A visit to a school usually brings out a smile in an adult, seeing children play and create a cacophony that strangely sounds melodious. But former gymnastics champion Mo Huilan felt a bit sad when she visited a school in the mountains of Jingzhou in Hubei Province over the weekend.
"I could see the number of boys was three times that of the girls," she wrote in her blog. "It seems that many families in rural areas still pin their hope on boys. I hope more people pay attention to the girl child."
Mo's trip to the school was part of a national drive called "Care for Girls". Such a campaign is necessary to correct gender imbalance at birth and to promote gender equality, Li Bin, minister of National Population and Family Planning Commission, said on Thursday. Li was speaking on China's population and family planning policy and practices over the past three decades at a national forum in Beijing.
The campaign will help the formulation and carrying out of more policies for girls' healthy growth and women's development. She conceded, though, that serious gender imbalance at birth would remain a major social problem and complicate the population growth trend in the country.

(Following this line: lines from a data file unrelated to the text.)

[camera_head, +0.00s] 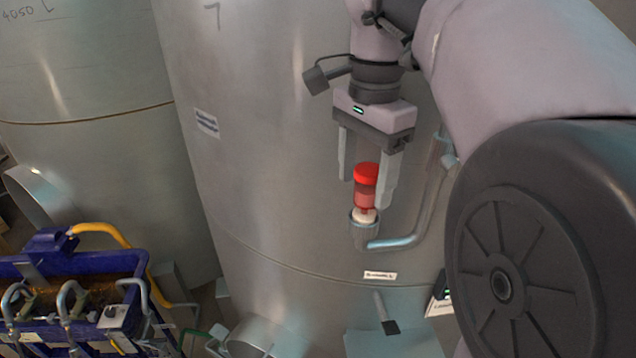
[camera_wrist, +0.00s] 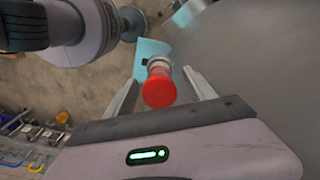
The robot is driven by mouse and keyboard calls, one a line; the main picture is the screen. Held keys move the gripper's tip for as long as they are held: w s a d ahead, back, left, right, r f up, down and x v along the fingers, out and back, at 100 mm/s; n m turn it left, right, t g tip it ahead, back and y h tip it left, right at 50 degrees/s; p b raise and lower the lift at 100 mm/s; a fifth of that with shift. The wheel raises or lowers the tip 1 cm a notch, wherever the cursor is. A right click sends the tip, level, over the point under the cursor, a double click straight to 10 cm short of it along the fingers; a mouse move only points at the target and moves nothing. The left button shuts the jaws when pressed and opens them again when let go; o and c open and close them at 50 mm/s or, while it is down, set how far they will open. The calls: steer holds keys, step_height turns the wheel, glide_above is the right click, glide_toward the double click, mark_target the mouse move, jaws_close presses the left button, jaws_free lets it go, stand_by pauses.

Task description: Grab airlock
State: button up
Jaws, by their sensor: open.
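The airlock (camera_head: 366,185) is a small red-capped piece with a clear reddish body. It stands upright in a pale stopper on a grey cylindrical holder (camera_head: 364,232) beside the steel tank. My gripper (camera_head: 368,190) is open and points down, with one finger on each side of the airlock's upper part. In the wrist view the red cap (camera_wrist: 159,90) lies between the two fingers (camera_wrist: 162,97), with a gap on both sides. The airlock's lower part is partly hidden under the cap in that view.
A large steel tank (camera_head: 270,130) stands close behind the airlock. A bent metal pipe (camera_head: 412,236) runs right beside the holder. A blue bottling machine (camera_head: 70,300) with taps stands at the lower left. A light blue surface (camera_head: 395,343) lies below.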

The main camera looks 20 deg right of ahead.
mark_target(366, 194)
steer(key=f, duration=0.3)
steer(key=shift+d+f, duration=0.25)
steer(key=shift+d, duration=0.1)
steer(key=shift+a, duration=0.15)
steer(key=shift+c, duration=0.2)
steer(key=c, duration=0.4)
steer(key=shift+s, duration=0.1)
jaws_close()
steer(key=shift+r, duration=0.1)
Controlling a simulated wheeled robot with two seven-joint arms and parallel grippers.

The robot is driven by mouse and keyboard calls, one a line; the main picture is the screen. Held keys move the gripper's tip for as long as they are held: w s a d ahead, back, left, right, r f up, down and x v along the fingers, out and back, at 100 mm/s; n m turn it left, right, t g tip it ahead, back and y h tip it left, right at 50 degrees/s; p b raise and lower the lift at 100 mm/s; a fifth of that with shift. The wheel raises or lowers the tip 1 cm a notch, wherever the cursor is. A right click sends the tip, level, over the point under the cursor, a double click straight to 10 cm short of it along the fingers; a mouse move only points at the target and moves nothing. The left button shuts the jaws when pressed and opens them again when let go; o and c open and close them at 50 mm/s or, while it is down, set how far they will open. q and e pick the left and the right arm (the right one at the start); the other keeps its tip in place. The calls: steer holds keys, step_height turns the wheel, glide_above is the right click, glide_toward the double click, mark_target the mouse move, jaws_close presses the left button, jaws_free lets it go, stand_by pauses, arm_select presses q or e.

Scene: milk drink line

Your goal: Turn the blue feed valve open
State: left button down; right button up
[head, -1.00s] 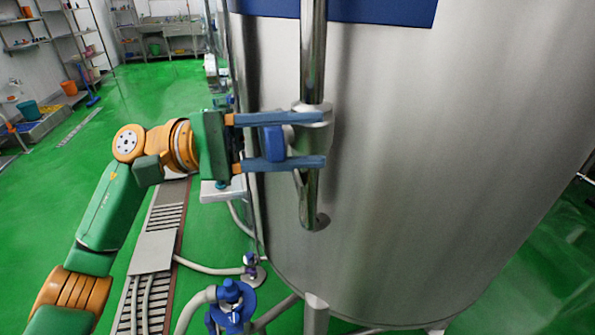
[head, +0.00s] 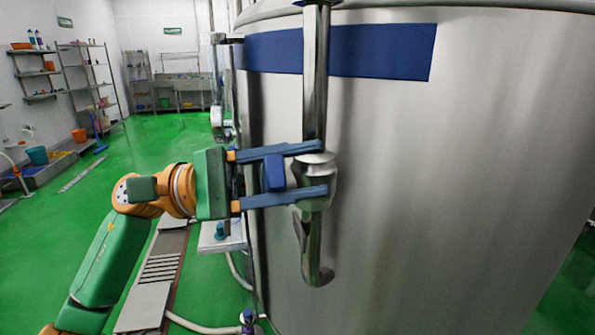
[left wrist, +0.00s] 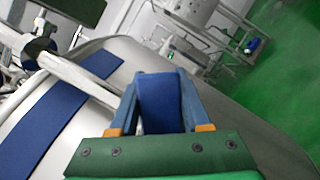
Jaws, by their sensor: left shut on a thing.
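The blue feed valve handle (head: 273,172) is a short blue paddle beside the steel valve body (head: 315,170), on a vertical steel pipe at the tank's front left. My left gripper (head: 321,170) reaches in from the left. Its two blue fingers lie above and below the handle and are shut on it, with the tips reaching to the valve body. In the left wrist view the handle (left wrist: 163,103) fills the space between the fingers. The handle's joint with the valve is partly hidden. My right gripper is not in view.
The large steel tank (head: 430,190) with a blue band (head: 385,50) fills the right side. The pipe's open lower end (head: 317,275) hangs below the valve. Green floor is free at left, with a drain grate (head: 160,265) and shelves (head: 90,80) farther back.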

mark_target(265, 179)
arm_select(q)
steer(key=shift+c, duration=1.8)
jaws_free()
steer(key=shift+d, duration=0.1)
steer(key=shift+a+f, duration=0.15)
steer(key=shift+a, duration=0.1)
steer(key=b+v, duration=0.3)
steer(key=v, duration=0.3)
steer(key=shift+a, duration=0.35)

Today, there are more boys than girls in all municipalities, provinces and autonomous regions except Tibet, said Yuan Xin, professor of population and development with Nankai University in Tianjin.
Though the slanted gender growth has slowed in the past few years, a sample census of the National Bureau of Statistics shows the average ratio is 120.2 boys for every 100 girls last year.
Earlier census and sample surveys have shown the higher the birth rate the more skewed the sex ratio becomes.
For instance, the imbalance between first-born boys and girls was relatively low (108.41:100) in 2005. But it rose to 143.22 boys for the second child and 152.88 boys for the third. "Clearly, parents go in for pre-natal sex determination tests during the second and subsequent pregnancies." Scholars have warned that between 2030 and 2040, men will outnumber women by 30 million in the country.
Gender imbalance will create a lot of social problems, Yuan warned. Men in rural areas, especially in poor areas, will have more difficulty finding a wife. Competitions in the job market will become more severe, especially where only men can be employed, and society will have to shoulder a heavier economic burden to take care of the elderly. And unfortunately, women who give birth to boys will still be the target of traditional bias.
The government has taken and is taking steps to correct the gender imbalance at birth, Li said. It has outlawed illegal pre-natal sex-determination tests and female feticide, and stepped up campaigns to deal with female infanticides and kidnappings.
The government will introduce a support system for families, especially those in rural areas, which have practiced family planning, Li said, and it will improve the reward system for one-child parents. There are about 80 million one-child families in China, 30 million of them in rural areas.
Li's commission will explore new policies, such as offering insurance to children born within the family planning framework. Besides, improved preferential policies are in the pipeline for one-child rural families, including a proposed safety net for the elderly.
But scholars have said the country has to overcome legal and policy hurdles before introducing new policies. The laws still have loopholes, Yuan said. For instance, there's no legal ground for filing charges against doctors who perform pre-natal sex-determination tests or female feticide. The laws don't address the frustration of rural women who lose their land, either.
Li Shuzhuo, professor of public policy and management at Xi'an Jiaotong University, said the preferential policies in favor of one-child farming families don't make much sense today after the introduction of policies to ease farmers' financial burden. Families with more than one child seem to benefit more from the new policies.
China should start measuring its policies against the yardstick of gender equality to change those that lead to gender discrimination, though it would take time to effect such policy changes.
Despite the hurdles ahead, Li Shuzhuo and many others are engaged in the national "Care for Girls" program. As a deputy leader of the experts' advisory group to the national "Care for Girls" program office, the professor believes the program is sowing the seeds of better women's development in areas that have piloted the program.
The core work should start with empowering women, Li Shuzhuo said, citing the cases of a disabled woman who overcame poverty with financial and technical help, and a middle-aged woman who earlier was content playing mahjong but now leads a network of woman pigeon-breeders.
Last night, the National Population and Family Planning Commission, in cooperation with the All China Journalists' Association, honored 10 people who have contributed to the uplift of girls and women, especially rural girls. Li Shuzhuo was among them.
Ma Zhiying, 43, a laid-off worker in Haiyuan, Ningxia Hui Autonomous Region, too, was bestowed the honor. Over the past 11 years, she has helped 186 girls continue their studies. Without her help they could not have pursued higher education. "For me, true poverty comes from ignorance, and I hope all of them fly out of these drought-ridden mountains like wild geese to prosper," Ma said.